** START Dataset excerpts **

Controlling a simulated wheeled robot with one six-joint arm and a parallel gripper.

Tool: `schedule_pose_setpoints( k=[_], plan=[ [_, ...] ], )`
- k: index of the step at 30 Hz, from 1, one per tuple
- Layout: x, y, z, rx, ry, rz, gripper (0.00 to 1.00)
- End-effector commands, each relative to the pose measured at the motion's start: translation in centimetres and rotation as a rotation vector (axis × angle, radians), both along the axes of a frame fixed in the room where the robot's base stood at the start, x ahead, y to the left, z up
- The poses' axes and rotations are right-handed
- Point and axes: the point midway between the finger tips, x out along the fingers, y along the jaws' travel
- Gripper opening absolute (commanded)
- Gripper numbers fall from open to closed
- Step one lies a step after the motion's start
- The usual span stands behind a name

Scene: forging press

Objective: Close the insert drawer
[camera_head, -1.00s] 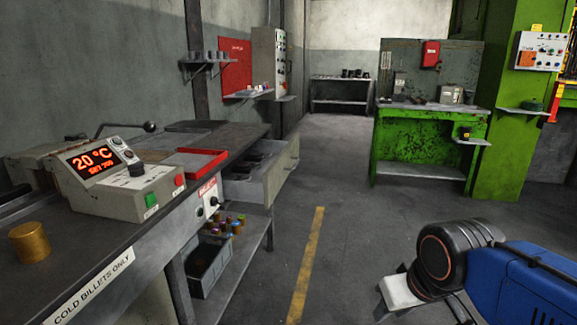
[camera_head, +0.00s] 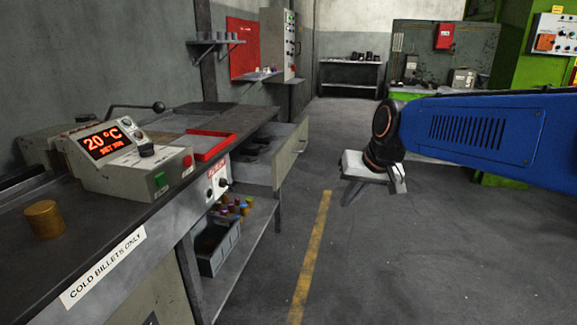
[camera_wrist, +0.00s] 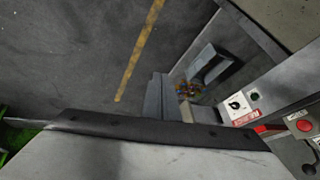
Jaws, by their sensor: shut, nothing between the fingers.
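The insert drawer (camera_head: 286,160) juts out from the far end of the workbench, open, with dark pieces lying inside. Its pale front panel faces the aisle. My gripper (camera_head: 372,180) hangs over the aisle to the right of the drawer in the picture, apart from it. It is shut and empty, though its fingertips are small and partly hidden. In the wrist view a grey box edge (camera_wrist: 154,98), perhaps part of the drawer, shows beyond a broad grey surface that hides much of the lower frame.
The workbench (camera_head: 150,215) carries a temperature controller (camera_head: 120,165), a brass billet (camera_head: 44,219) and a red tray (camera_head: 208,146). A grey bin (camera_head: 217,250) and coloured pieces sit on the shelf below. The floor along the yellow line (camera_head: 312,255) is clear.

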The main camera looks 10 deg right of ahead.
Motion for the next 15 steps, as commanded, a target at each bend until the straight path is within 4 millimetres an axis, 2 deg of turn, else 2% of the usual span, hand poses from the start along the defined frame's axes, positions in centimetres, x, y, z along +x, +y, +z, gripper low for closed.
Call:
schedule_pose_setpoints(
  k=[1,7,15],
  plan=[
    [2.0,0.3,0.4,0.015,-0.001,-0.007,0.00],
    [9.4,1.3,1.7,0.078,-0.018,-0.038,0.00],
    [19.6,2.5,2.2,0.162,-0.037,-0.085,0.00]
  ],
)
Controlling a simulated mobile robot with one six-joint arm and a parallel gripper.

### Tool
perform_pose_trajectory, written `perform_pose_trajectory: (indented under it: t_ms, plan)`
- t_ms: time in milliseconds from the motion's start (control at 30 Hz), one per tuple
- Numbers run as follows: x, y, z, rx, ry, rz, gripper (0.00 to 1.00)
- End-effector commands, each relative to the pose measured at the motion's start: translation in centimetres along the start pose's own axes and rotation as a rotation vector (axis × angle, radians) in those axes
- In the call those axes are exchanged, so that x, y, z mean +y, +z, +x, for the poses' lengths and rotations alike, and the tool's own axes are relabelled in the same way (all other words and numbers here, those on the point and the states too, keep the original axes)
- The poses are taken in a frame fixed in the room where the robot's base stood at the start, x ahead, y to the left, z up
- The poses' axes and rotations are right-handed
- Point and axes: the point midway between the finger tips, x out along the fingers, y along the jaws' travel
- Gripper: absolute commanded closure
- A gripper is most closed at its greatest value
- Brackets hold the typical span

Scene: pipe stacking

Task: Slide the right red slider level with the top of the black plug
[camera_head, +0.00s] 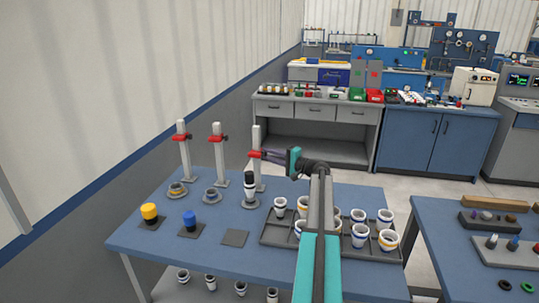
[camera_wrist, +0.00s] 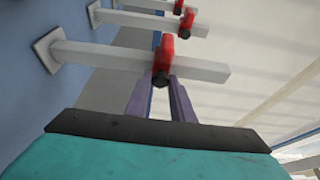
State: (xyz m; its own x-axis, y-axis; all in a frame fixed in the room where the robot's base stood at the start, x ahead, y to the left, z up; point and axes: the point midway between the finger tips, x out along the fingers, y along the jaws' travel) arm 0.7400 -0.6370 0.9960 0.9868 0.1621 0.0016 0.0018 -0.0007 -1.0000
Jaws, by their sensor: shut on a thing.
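The right red slider (camera_head: 254,154) sits on the rightmost upright grey post (camera_head: 257,135). The black plug (camera_head: 250,176) tops a white pipe stack in front of that post. In the head view the slider appears a little higher than the plug's top; depth makes the exact gap hard to judge. My gripper (camera_head: 272,155) reaches in from the right at slider height. In the wrist view, turned sideways, its purple fingers (camera_wrist: 161,92) are shut on the dark knob of the red slider (camera_wrist: 166,52). The plug is not visible in the wrist view.
Two more posts with red sliders (camera_head: 182,137) (camera_head: 217,139) stand to the left. Yellow (camera_head: 149,211) and blue (camera_head: 189,218) plugs sit on dark squares at the front. A tray (camera_head: 268,240) of several pipe cups lies on the right of the blue table (camera_head: 140,238).

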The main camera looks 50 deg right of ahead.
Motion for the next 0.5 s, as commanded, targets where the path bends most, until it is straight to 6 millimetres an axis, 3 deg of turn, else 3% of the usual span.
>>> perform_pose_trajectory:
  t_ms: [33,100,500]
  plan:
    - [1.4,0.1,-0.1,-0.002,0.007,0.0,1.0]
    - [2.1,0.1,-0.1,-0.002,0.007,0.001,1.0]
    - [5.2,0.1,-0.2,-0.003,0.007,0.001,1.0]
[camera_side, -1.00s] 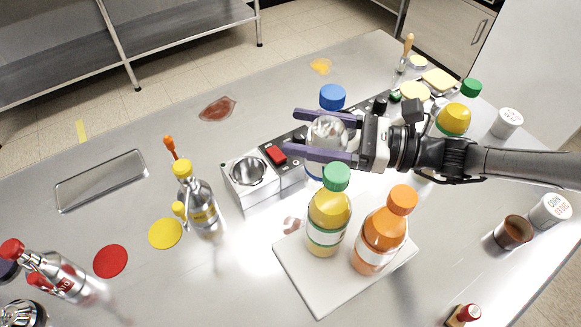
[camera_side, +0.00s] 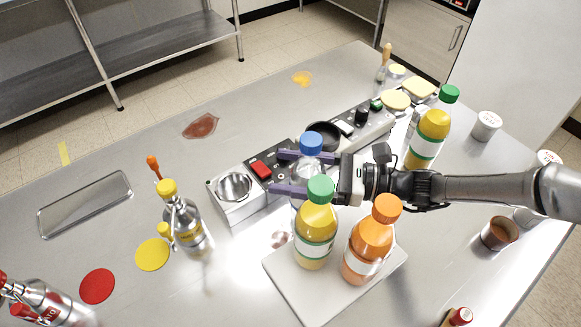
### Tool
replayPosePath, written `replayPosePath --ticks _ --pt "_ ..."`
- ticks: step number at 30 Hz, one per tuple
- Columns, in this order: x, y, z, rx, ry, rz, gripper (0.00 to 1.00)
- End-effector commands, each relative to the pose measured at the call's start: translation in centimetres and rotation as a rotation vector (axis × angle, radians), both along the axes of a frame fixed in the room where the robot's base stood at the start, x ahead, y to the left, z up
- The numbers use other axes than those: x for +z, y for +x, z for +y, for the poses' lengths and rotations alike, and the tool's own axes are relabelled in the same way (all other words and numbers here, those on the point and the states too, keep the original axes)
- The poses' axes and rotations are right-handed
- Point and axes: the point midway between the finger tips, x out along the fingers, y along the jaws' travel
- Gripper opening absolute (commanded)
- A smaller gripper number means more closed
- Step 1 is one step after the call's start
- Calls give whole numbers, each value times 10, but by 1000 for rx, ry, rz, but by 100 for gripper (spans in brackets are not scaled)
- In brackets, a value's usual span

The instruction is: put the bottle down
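The clear bottle with a blue cap (camera_side: 311,143) is upright between the two purple fingers of my gripper (camera_side: 297,173). The fingers are closed around its body, one on its far side and one on its near side. Its lower part is partly hidden by the near finger and the green-capped yellow bottle, so I cannot tell whether its base touches the table. The green-capped yellow bottle (camera_side: 315,235) and an orange bottle (camera_side: 368,247) stand on a white board (camera_side: 303,291) just in front of my gripper.
A control box with a metal cup (camera_side: 234,186) and a red switch (camera_side: 261,170) lies left of and behind my gripper. Another green-capped bottle (camera_side: 429,137) stands behind my arm. A yellow-capped bottle (camera_side: 184,222) is at left, near yellow (camera_side: 152,254) and red (camera_side: 97,286) discs.

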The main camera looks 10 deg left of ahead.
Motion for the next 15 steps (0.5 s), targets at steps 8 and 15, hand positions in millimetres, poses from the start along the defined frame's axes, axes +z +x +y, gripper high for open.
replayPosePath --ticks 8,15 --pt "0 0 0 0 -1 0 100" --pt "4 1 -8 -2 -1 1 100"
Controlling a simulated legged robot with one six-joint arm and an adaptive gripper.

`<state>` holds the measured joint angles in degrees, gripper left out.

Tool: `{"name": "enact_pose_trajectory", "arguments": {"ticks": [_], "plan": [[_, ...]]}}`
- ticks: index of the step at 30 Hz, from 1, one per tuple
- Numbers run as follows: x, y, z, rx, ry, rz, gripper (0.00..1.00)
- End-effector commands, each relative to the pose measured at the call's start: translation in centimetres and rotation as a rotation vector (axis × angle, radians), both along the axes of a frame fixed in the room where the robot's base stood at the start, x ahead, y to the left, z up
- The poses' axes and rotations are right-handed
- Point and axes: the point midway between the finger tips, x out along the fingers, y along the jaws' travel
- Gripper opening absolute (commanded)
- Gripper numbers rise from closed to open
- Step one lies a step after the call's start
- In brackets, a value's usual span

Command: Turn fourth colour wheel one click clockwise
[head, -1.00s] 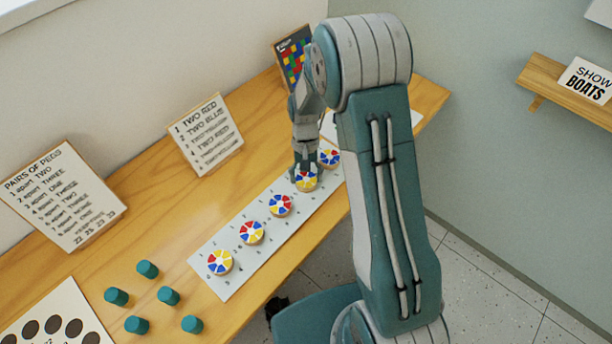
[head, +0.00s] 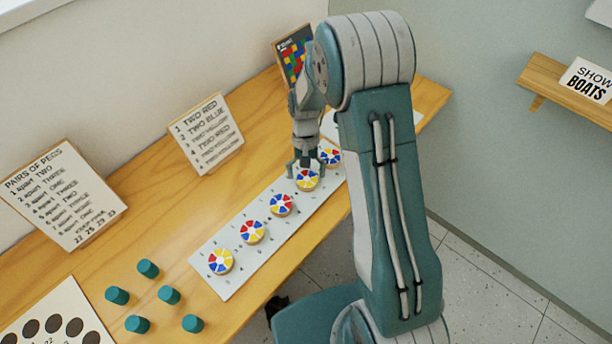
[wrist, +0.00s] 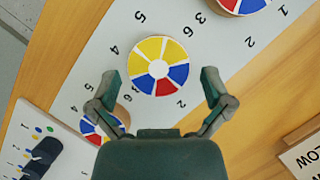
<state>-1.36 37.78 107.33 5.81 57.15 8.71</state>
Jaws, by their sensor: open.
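A row of colour wheels with red, blue, yellow and white sectors sits on a pale numbered strip (head: 237,262). Counting from the left, the fourth wheel (head: 308,181) is below my gripper (head: 306,170). In the wrist view the fourth wheel (wrist: 158,66) lies between the two spread fingers of my gripper (wrist: 160,85), its face fully visible, yellow towards the top left. My gripper is open, empty and appears to be above the wheel. Numbers are printed around the wheel.
The third wheel (head: 281,204) and fifth wheel (head: 330,157) are close on either side; a finger partly covers the fifth (wrist: 102,125) in the wrist view. Teal pegs (head: 168,295) stand at the lower left. A lettered card (head: 208,134) stands behind the strip.

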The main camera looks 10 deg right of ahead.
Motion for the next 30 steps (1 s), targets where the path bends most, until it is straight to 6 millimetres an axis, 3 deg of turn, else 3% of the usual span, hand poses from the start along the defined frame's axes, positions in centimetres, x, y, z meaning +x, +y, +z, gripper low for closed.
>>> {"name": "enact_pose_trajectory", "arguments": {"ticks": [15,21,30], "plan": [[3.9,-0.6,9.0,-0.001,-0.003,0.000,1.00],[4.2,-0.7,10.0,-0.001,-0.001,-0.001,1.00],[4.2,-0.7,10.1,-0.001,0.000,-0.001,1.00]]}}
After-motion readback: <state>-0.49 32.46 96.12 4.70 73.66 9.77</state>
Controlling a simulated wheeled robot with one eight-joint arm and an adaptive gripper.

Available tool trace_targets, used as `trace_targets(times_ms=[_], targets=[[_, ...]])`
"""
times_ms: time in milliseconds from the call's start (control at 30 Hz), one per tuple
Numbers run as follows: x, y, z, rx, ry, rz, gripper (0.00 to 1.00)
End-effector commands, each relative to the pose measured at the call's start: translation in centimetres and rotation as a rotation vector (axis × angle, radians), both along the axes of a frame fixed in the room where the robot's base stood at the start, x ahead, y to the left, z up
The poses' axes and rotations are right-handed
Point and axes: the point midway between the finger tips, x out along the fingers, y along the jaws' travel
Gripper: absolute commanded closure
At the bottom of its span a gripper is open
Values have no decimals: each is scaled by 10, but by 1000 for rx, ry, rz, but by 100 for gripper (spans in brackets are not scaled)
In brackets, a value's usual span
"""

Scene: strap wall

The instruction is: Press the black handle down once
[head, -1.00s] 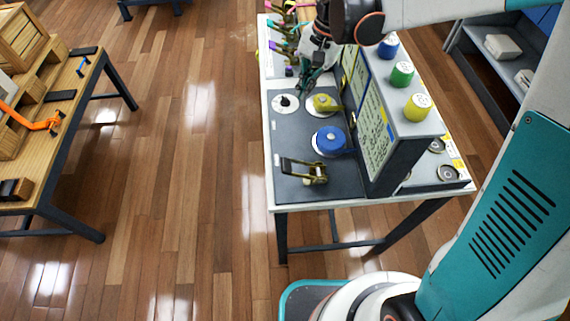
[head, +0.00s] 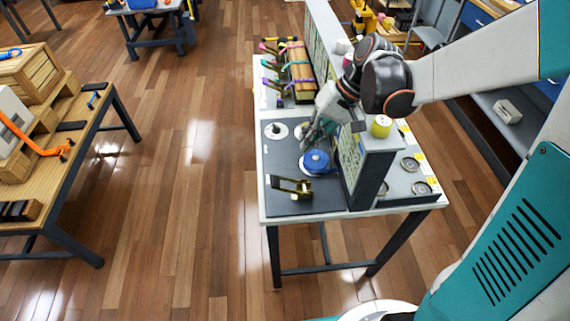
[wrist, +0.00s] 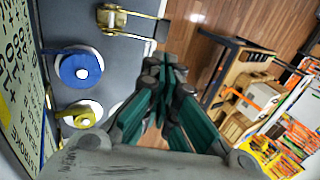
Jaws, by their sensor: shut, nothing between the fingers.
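The ratchet (head: 302,190) with the black handle (head: 284,179) sits on the dark panel at the near end of the table. In the wrist view the brass ratchet (wrist: 110,17) is at the top, with its black handle (wrist: 162,30) reaching right. My gripper (head: 306,142) is above the panel beside the blue strap spool (head: 317,161), farther back than the handle and apart from it. In the wrist view my gripper's teal fingers (wrist: 164,68) are together and empty, with the handle beyond their tips.
A sign board (head: 350,165) stands upright right of the spool, close to my gripper. A yellow spool (wrist: 82,116) shows in the wrist view. Coloured straps (head: 290,70) lie at the table's far end. A wooden workbench (head: 75,165) stands left, with clear floor between.

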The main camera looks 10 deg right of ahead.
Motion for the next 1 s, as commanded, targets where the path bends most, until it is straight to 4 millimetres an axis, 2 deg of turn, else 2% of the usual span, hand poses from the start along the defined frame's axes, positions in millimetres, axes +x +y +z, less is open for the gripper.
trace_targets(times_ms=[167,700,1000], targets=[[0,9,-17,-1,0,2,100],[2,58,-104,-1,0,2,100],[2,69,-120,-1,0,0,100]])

** END Dataset excerpts **

_Task brief_: Keep to the stretch from the line containing "- Brackets hold the typical span" through the line containing "Motion for the next 0.5", both ends included, and copy it exactly from the listing above, minus the pictures.

_Final answer_:
- Brackets hold the typical span

Scene: pipe stacking

Task: Slide the right red slider level with the top of the black plug
[camera_head, +0.00s] 
[camera_wrist, +0.00s] 
State: (xyz m; its own x-axis, y-axis; all in a frame fixed in the room where the robot's base stood at the start, x ahead, y to the left, z up; point and axes: the point midway between the finger tips, x out along the fingers, y along the jaws' travel) arm 0.7400 -0.6370 0.9960 0.9868 0.1621 0.0016 0.0018 -0.0007 -1.0000
Jaws, by their sensor: shut on a thing.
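The right red slider (camera_head: 254,154) sits on the rightmost upright grey post (camera_head: 257,135). The black plug (camera_head: 250,176) tops a white pipe stack in front of that post. In the head view the slider appears a little higher than the plug's top; depth makes the exact gap hard to judge. My gripper (camera_head: 272,155) reaches in from the right at slider height. In the wrist view, turned sideways, its purple fingers (camera_wrist: 161,92) are shut on the dark knob of the red slider (camera_wrist: 166,52). The plug is not visible in the wrist view.
Two more posts with red sliders (camera_head: 182,137) (camera_head: 217,139) stand to the left. Yellow (camera_head: 149,211) and blue (camera_head: 189,218) plugs sit on dark squares at the front. A tray (camera_head: 268,240) of several pipe cups lies on the right of the blue table (camera_head: 140,238).

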The main camera looks 50 deg right of ahead.
Motion for the next 0.5 s, as commanded, targets where the path bends most, until it is straight to 6 millimetres an axis, 3 deg of turn, else 3% of the usual span.

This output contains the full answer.